On 13 August I left with a column of laborers and went to Belwederska Street. The truck stopped by the Bruhnwerke factory. I jumped out and mingled with the group of laborers who were standing nearby. From there I escaped to Promenada Street, where I hid in the basement of the Popławski factory. On the night of 14/15 August I left the factory and got through to my house at Idzikowskiego Street 1.
On a late evening in the first half of September 1944, a well-armed auxiliary company [of the Home Army] from Kabacki Forest got through to Piłsudski fort. On the following day at noon, the middle casemates in which the company had spent the night were bombed by Stukas. As a result, almost the entire company perished under the rubble.

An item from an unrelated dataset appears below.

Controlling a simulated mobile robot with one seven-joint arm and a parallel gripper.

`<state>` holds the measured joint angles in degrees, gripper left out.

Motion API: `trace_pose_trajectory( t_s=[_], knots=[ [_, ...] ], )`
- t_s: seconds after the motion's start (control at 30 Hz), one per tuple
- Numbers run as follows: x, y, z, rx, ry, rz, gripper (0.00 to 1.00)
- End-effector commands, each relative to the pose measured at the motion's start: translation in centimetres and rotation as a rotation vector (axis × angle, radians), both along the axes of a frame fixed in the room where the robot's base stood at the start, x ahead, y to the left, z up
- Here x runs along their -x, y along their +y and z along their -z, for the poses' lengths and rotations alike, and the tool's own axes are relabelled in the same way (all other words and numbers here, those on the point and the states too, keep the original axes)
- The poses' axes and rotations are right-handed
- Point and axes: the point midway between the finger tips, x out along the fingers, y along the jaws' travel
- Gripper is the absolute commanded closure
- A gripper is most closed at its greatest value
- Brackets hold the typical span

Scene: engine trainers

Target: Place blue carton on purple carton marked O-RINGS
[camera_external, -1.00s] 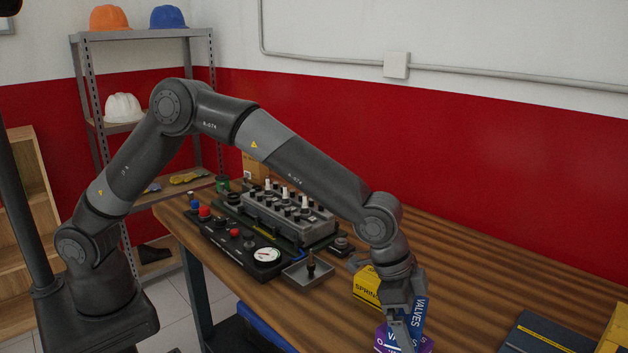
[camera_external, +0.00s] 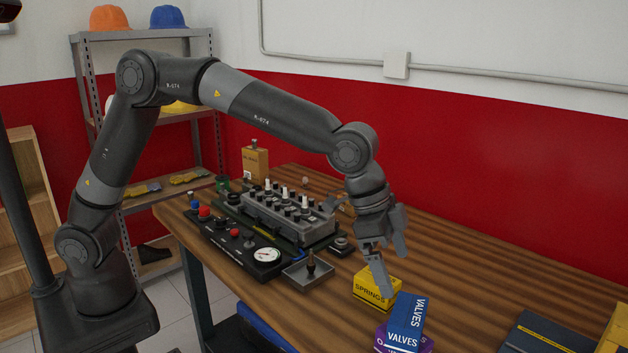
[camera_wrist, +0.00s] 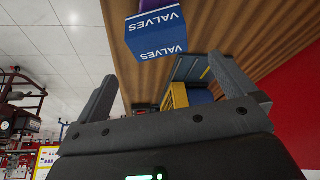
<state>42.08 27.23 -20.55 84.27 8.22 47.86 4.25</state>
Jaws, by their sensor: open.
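The blue carton (camera_external: 407,322), marked VALVES, rests on top of the purple carton (camera_external: 427,346) near the front of the wooden table. Most of the purple carton's face is covered or out of frame, with only parts of its lettering showing. In the wrist view the blue carton (camera_wrist: 156,36) sits ahead of my gripper, with a strip of the purple carton (camera_wrist: 150,4) beside it. My gripper (camera_external: 388,270) is open and empty, up and to the left of the blue carton and apart from it. Both fingers also show in the wrist view (camera_wrist: 168,95), with nothing between them.
A yellow carton marked SPRINGS (camera_external: 376,287) stands just behind and left of the stack, below my gripper. The engine trainer (camera_external: 285,217) and a gauge panel (camera_external: 240,240) lie to the left. A dark flat case (camera_external: 545,335) is at the right. The back right tabletop is clear.

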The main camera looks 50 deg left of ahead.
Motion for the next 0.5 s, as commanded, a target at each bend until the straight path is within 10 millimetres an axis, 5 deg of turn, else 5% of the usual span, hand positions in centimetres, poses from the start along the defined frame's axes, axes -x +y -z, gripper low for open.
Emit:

Two houses about the Piłsudski fort: mine (Idzikowskiego Street 1) and the house at Obserwatorów Street 2. From the first day of the uprising, some 30 people were living in my house. None of them died during the uprising. Therefore, I am certain that the rumor stating that the civilians from the neighboring houses had been herded into the Piłsudski fort and bombed is entirely false. I know, however, that Babil, a pre-war guard, was killed along with his family during the bombardment of the fort at the beginning of September. They lived in a small house on Idzikowskiego Street and used to seek shelter in the casemates during intense shelling.
As for other German crimes, I heard that on the day of the surrender, a unit of some 190 soldiers from the Baszta battle group was poisoned in the sewer leading from Szustra Street to Aleje Ujazdowskie near Wilcza Street. Only some 16 men managed to survive and get out to Aleje Ujazdowskie.
At this the report was concluded and read out.